It took only a few months for new Yahoo chief executive Marissa Mayer to finalise an agreement with China's Alibaba Group, which in the last two years has not come in to terms with the CEOs that came before her.
On Tuesday, the two firms announced a $US7.6 billion deal that according to Alibaba chief executive Jack Ma will redefine the otherwise tumultuous relationship between the American and Chinese company.
"The completion of this transaction begins a new chapter in our relationship with Yahoo," Mr Ma said in a statement.
He has agreed to pay more than seven times what Yahoo had paid, $US1 billion, seven years ago in acquiring 40 per cent stakes in Alibaba, which has grown into a multi-billion internet conglomerate that caters to a client database double the size, or more, of the U.S. market.
In exchange, Alibaba will be able to manoeuvre with more leeway despite Yahoo retaining 23 per cent of interest in the group. Analysts said, Mr Ma has been aching to flex more muscles once his expanding business empire goes public.
Alibaba's IPO will likely become a reality by 2015, The Associated Press (AP) reported on Wednesday.
Even then, the new Yahoo deal sealed under the supervision of Ms Mayer smells great success for the new ship captain of a company that has been grappling to retrace the old glory of the web brand that was one of the pioneers of e-commerce.
The two firms had agreed that Alibaba can buy back Yahoo's shares in the group, at least 50 per cent of what the U.S.-based firm currently holds, prior to Alibaba's market debut. The rest, AP said, Yahoo can sell while the IPO is underway, promising more windfalls for Ms Mayer's firm.
Up to $9 billion could be in Yahoo's coffers in the immediate years ahead thanks much to Alibaba's consistent rise, AP said.
Excluding tax duties, the Alibaba-Yahoo deal is set to boost Yahoo's present cash holdings to more than $US6 billion, half of which Ms Mayer said will be used to buy back stocks from company shareholders.
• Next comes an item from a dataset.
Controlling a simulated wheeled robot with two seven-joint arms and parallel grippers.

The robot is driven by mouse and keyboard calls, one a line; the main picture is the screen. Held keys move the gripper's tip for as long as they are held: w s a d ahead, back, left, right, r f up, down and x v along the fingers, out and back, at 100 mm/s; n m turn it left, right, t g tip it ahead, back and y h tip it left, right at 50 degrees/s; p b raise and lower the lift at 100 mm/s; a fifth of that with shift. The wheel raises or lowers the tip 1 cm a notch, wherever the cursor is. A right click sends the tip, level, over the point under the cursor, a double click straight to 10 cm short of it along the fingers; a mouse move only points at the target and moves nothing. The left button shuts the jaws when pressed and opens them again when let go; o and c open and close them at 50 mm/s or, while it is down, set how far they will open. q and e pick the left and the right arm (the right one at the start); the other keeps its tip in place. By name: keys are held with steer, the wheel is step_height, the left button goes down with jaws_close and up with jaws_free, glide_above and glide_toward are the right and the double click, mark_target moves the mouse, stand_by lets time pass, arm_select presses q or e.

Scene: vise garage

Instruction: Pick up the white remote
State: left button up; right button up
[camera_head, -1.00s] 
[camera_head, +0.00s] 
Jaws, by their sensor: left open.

In a statement, the Yahoo chief said the newly-inked deal with Alibaba "yields a substantial return for investors while retaining a meaningful amount of capital within the company to invest in future growth."
When she mentioned 'growth', Ms Mayer meant to expand Yahoo's internet and media presence though acquisitions of emerging websites, analysts said.
Currently on her cross-hair, they added, are Foursquare and Pinterest, two of the hottest online attractions that caught the eye of millions around the world.
The growth path also includes upgrading the present stable of Yahoo talents, which Ms Mayer hopes would underpin her overall strategy of reviving what she called in July as one of the most revered brand in the tech world.
And she has a war-chest of around $US1.3 billion to fire up all her plans, AP said, plus the confidence of Yahoo shareholders.